Subprime Borrowers Urged to Protect Their Financial Futures
WASHINGTON, D.C., October 17, 2007 — The president of the Financial Planning Association® (FPA®) says homeowners on the cusp of foreclosure due to subprime loans need to evaluate their options now, and not wait for a foreclosure notice before taking action.
Federal Reserve Chair Ben Bernanke and Treasury Secretary Henry Paulson, in separate speeches, warned on Tuesday that the mortgage crises faced by thousands of homeowners is not going to go away any time soon and may actually deepen over the coming year.
“They have now made it clear that this mortgage mess is going to be with us for a while,” said FPA president Nicholas A. Nicolette, CFP®. “When the Fed chairman and the Treasury Secretary have the same message on the same day, it’s time for some home owners to start evaluating options.”
FPA is advising homeowners who are caught up in the sub-prime mortgage crises to think twice about their choices when trying to hang onto a house that may drag down their entire financial future.
“There are options to consider. You can look into whether you can convert your adjustable rate mortgage (ARM) into a fixed interest rate mortgage or one with a more affordable payment schedule. But if there are not viable options to choose allow me to say that which nobody wants to hear,” said Nicolette. “If that house you bought with an ARM is increasingly putting a squeeze on your effort to save for retirement or money you are setting aside for your kid’s college education, you may want to consider selling the house, even if it means taking a loss.”
Over the next two years nearly 2 million people could lose their homes to foreclosure. Nicolette said if people crunched the numbers they might quickly see that carrying an expensive mortgage payment every month can put them into dire straits for years to come and tie up what experts call “liquidity,” leading to borrowing by credit card and abandonment of a monthly saving regimen.

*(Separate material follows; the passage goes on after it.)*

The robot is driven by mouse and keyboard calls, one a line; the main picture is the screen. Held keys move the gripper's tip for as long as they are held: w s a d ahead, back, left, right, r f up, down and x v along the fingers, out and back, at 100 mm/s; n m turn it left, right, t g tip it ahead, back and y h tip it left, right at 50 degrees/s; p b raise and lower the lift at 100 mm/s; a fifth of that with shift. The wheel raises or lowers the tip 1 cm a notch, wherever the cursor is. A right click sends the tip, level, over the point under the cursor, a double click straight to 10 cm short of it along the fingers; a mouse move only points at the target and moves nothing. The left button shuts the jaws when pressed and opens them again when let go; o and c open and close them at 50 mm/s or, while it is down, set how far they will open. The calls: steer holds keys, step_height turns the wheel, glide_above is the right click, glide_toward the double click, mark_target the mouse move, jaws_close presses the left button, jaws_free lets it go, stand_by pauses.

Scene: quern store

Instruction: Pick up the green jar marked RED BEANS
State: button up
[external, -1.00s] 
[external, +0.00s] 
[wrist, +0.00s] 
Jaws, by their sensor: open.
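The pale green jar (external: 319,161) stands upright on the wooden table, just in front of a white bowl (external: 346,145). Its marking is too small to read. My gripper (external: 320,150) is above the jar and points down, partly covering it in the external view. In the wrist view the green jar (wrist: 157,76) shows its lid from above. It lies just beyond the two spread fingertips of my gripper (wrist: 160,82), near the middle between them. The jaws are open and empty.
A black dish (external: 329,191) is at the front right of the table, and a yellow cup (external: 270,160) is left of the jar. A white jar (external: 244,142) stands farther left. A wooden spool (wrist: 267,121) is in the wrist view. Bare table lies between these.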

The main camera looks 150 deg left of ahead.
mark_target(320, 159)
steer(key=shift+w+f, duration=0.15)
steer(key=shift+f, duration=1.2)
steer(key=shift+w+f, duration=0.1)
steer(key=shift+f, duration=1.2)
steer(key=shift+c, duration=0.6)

“It’s too easy for people to turn up their nose at a purchase offer that is below what they may have paid for their home,” said Nicolette. “But in the long run they may be better off than trying to hang on to a property that has left them strapped for cash or could ultimately lead to a foreclosure or bankruptcy and destroy their credit rating.”
FPA is advising those facing foreclosure or those who simply can’t afford a house payment that has climbed with the interest rates to consider several things which may help them out:
- Talk to your mortgage lender. Most lenders don’t want to be own real estate and they might find a way to work with you. In a worse case scenario it won’t cost anything to have that conversation.
- Consider even a low offer to purchase your home. Consult your financial planner as well as your Realtor® to see if a low sale price might actually help your long- term financial outlook.
- Never lose site of your real estate-to-liquid asset ratio when you consider buying or selling a house.
- In addition to your Realtor®, if at all possible consult with a competent, ethical financial planner who can analyze your budget and cash flow. A financial planner who is registered as an investment adviser is required to put your interest ahead of their own and disclose any conflicts of interest. Quite simply, that translates to credible and objective advice.
Financial planners recognize that in too many cases the purchase or sale of a home is governed as much emotion as by a spreadsheet. But when that dream home becomes the stuff of nightmares, then difficult decisions are necessary.